Most of all, though, competent translators are not cheap when working freelance. I'm one of the few with a full-time contract; I'm making okay money at it (in exchange for stability and reliability of paycheck - you'd be amazed at how many companies hire cousin Fred who took a year of language X back in high school to do their "translations" because it's cheaper that way), but my freelance rates are about double my hourly rate here, and that's far from chump change. Most companies that worship at the Bottom-Line Temple take the cousin-Fred route, and that makes the translation just stupid. Hell, publishing companies want to pay their freaking AUTHORS as little as possible, and those are people who have a direct, quantifiable effect on the company's profits; you think they're going to want to spend enough money to get a quality translation? It's appalling how many corporate suit-racks think that translation is something you can do with a $35 computer program and only grudgingly hire an actual PERSON to translate, and they're NOT going to be willing to pay them what they're worth.

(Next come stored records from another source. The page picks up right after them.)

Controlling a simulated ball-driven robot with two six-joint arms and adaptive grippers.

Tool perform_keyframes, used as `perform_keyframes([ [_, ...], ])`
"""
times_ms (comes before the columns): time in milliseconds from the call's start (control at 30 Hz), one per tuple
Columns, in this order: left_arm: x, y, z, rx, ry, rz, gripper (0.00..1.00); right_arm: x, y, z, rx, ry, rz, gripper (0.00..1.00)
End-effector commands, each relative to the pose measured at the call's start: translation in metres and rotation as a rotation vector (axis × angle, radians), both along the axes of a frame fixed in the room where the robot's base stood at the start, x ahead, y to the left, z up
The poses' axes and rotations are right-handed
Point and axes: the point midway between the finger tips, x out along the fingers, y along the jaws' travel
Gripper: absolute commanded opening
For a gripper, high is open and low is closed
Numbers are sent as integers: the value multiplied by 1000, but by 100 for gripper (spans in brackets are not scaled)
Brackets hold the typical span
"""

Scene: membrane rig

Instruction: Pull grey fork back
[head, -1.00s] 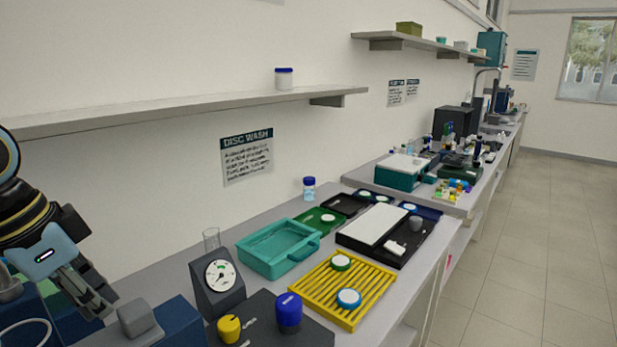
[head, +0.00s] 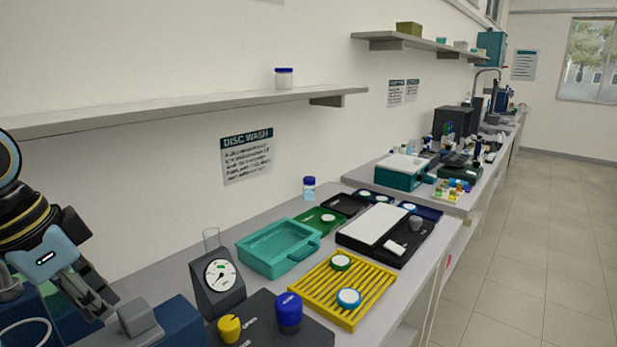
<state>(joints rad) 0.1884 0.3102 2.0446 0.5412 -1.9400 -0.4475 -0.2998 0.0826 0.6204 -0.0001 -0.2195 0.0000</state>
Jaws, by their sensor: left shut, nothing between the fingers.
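My left gripper (head: 90,300) is at the lower left, pointing down over the near end of the bench. Its dark fingers are together with nothing between them. A grey block-shaped piece (head: 137,318) lies just right of the fingertips, on top of a dark blue housing (head: 165,325). I cannot tell whether this grey piece is the fork, or whether the fingers touch it. My right gripper is not in view.
A dial gauge (head: 220,275) stands right of the blue housing. A black panel with a yellow knob (head: 229,328) and a blue knob (head: 289,312) is in front. A teal tray (head: 278,250) and a yellow rack (head: 343,290) lie beyond. A shelf (head: 190,110) hangs above.

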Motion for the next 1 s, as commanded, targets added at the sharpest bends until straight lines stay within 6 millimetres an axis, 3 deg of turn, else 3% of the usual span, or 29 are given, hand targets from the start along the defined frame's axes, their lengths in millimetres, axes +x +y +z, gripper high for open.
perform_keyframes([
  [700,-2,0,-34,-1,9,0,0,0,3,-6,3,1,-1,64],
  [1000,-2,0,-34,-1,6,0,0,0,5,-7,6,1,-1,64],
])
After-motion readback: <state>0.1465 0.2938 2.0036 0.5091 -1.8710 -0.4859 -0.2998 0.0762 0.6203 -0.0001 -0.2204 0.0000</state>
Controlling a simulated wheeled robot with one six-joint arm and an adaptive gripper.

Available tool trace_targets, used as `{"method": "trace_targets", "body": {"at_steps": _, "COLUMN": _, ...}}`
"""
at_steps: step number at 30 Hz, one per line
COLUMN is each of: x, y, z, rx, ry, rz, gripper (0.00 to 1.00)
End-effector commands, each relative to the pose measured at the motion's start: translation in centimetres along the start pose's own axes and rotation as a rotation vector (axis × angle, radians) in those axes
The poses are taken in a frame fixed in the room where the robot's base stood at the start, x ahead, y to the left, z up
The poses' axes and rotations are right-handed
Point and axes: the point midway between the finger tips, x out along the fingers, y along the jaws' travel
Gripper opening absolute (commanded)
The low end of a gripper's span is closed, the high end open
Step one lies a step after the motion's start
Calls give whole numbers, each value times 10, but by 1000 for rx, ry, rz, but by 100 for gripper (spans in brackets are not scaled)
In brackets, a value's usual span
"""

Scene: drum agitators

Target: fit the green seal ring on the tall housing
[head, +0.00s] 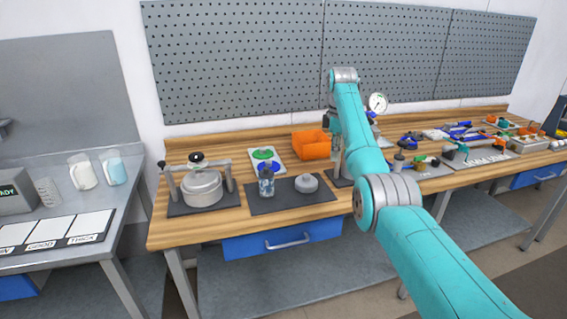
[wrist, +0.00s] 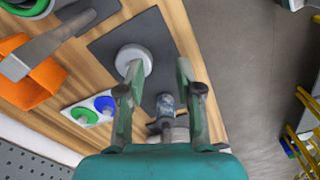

As usual, it comes back to the two-of-three choice: good, fast and cheap. You can get any two together at any time, but never all three. And given the more-and-more-standard corporate mentality, guess which two they choose.
Franzeska:
--- Quote from: Shecky on April 25, 2008, 05:59:48 PM ---Most of all, though, competent translators are not cheap when working freelance. I'm one of the few with a full-time contract; I'm making okay money at it (in exchange for stability and reliability of paycheck - you'd be amazed at how many companies hire cousin Fred who took a year of language X back in high school to do their "translations" because it's cheaper that way),
--- End quote ---
Yeah, no kidding. I have vague aspirations of being a translator, but unfortunately, I'm more cousin Fred level in all of the foreign languages I've studied. Out of curiosity, are you a literary or technical translator? I know companies love to "save money" by hiring idiots to do the technical stuff, but I thought the problems with literary translation went beyond that--that there just isn't enough of a market in the US for translated fiction to support a proper crop of professional literary translators. It seems like everything really famous/good/important is translated by a professor and anything pulpy by someone with no creative writing skills. (Well, ok, not everything, but it does sometimes feel that way.)
Shecky:
--- Quote from: Franzeska on April 25, 2008, 06:51:14 PM ---Yeah, no kidding. I have vague aspirations of being a translator, but unfortunately, I'm more cousin Fred level in all of the foreign languages I've studied. Out of curiosity, are you a literary or technical translator? I know companies love to "save money" by hiring idiots to do the technical stuff, but I thought the problems with literary translation went beyond that--that there just isn't enough of a market in the US for translated fiction to support a proper crop of professional literary translators. It seems like everything really famous/good/important is translated by a professor and anything pulpy by someone with no creative writing skills. (Well, ok, not everything, but it does sometimes feel that way.)
--- End quote ---
The same level of problems exists in both technical and "creative" translation (and I do both); they're just different. The best translations are done by people who are actually experts (or at least extensively knowledgeable) in the field - you can't do a GOOD translation unless you're very familiar with the subject. For example, I can translate a literary text and a user's manual (for most common-market items, anyway), but I wouldn't touch translating a legal or insurance document if my life depended on it. FWIW, a professor's translation is not necessarily a good one, especially if they're prone to a particular school of lit-crit - imagine Dresden translated by someone who's a champion of Marxist lit-crit (i.e., seeing Marxist ideas in everyfreakingthing). Again, the best translators are full-on pros who charge a pretty freakin' penny... and are worth it, because the output is exactly as good as the input. They deliver neither more nor less than is in the original text, and that's a helluva lot harder than it might seem. But, business mentality being what it so often is, "just translate all the words" is too often the order of the day, which is why you get instruction manuals that mean exactly bupkes and works of literature that read flatter than Kansas.
Moritz:
--- Quote from: Franzeska on April 25, 2008, 02:16:45 PM ---I loved Night Watch specifically because it was set in Moscow and kept mentioning Russian rock bands and random details of modern life there. As always, the real problem is that brilliant authors (and translators for that matter) just aren't as common as bad ones.
--- End quote ---
the book I was referring to is a real offender because in one sentence the author rants through his protagonist how many english words people use nowadays, and then a page later he writes "kicken" and "fighten". ::)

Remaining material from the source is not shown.